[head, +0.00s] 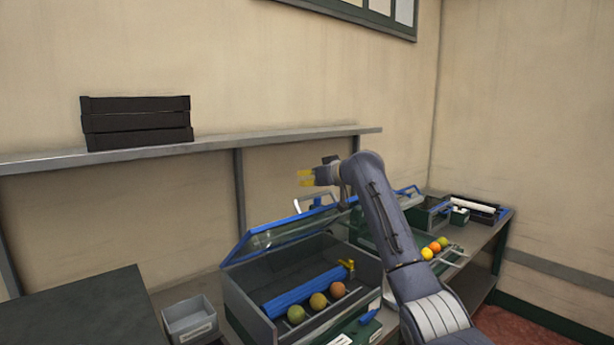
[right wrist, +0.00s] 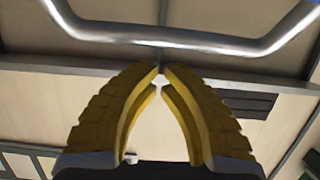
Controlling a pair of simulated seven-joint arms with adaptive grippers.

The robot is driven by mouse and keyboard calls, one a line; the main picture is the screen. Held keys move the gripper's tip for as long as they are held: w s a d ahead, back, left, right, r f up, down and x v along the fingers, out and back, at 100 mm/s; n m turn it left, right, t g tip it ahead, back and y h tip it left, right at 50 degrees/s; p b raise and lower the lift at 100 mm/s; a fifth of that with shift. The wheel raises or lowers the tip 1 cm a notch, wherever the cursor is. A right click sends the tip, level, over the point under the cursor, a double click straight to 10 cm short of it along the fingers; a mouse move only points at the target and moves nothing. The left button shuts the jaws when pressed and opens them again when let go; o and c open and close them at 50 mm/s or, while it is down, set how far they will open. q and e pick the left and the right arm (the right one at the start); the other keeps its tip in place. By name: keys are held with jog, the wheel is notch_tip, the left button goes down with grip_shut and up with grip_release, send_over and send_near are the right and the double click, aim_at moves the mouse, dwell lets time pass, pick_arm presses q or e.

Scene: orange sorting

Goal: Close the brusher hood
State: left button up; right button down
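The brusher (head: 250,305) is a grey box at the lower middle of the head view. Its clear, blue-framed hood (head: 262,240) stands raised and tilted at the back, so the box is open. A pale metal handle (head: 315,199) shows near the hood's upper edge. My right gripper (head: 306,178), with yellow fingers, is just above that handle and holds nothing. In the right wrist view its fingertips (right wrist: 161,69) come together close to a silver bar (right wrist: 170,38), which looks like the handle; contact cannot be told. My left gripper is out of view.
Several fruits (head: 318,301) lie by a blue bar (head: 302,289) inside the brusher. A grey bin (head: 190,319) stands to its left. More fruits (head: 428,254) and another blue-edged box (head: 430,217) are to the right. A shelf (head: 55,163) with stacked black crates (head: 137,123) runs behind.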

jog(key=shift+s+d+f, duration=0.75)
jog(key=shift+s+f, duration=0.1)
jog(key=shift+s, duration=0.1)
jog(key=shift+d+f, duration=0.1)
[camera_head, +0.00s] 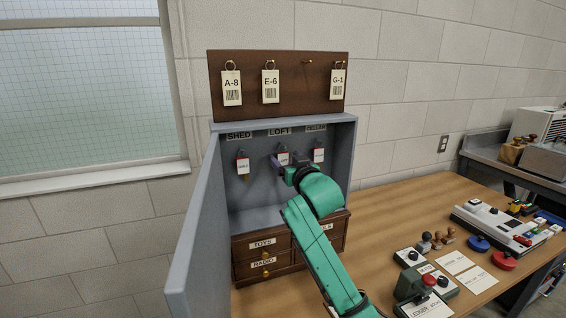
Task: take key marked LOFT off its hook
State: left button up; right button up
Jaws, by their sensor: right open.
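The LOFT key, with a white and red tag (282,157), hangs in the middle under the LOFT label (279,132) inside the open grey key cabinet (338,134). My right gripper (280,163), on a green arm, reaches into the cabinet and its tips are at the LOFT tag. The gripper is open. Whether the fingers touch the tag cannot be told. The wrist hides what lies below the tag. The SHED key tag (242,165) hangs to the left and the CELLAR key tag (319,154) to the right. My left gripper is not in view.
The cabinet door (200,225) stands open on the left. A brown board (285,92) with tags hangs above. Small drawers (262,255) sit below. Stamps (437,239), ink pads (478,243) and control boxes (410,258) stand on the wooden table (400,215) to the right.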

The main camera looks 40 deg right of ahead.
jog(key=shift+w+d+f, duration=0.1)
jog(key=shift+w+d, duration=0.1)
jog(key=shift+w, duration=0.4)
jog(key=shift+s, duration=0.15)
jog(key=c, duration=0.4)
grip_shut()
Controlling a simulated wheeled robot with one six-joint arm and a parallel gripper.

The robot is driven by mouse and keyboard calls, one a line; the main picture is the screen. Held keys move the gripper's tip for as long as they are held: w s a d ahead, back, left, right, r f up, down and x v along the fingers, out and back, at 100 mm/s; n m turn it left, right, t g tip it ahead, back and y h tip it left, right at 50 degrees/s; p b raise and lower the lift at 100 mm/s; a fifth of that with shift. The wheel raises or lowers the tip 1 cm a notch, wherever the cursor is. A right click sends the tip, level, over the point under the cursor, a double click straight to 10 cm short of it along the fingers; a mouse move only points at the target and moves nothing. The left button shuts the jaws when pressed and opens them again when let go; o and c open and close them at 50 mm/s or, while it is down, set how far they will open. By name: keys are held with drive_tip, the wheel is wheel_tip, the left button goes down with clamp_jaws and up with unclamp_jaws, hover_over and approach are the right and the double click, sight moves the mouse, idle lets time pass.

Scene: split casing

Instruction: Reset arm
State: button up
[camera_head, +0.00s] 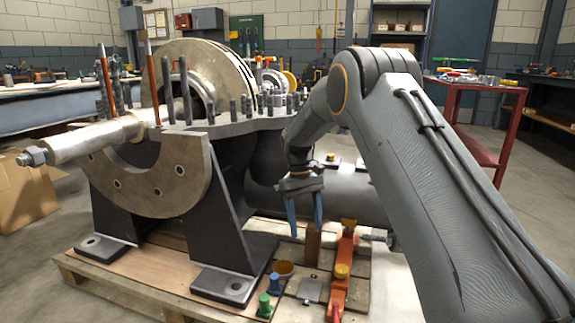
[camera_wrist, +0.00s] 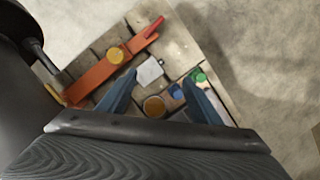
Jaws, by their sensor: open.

□ □ □ □

Each line that has the word "Scene" should be copied.

Final answer:
Scene: orange sorting
Scene: split casing

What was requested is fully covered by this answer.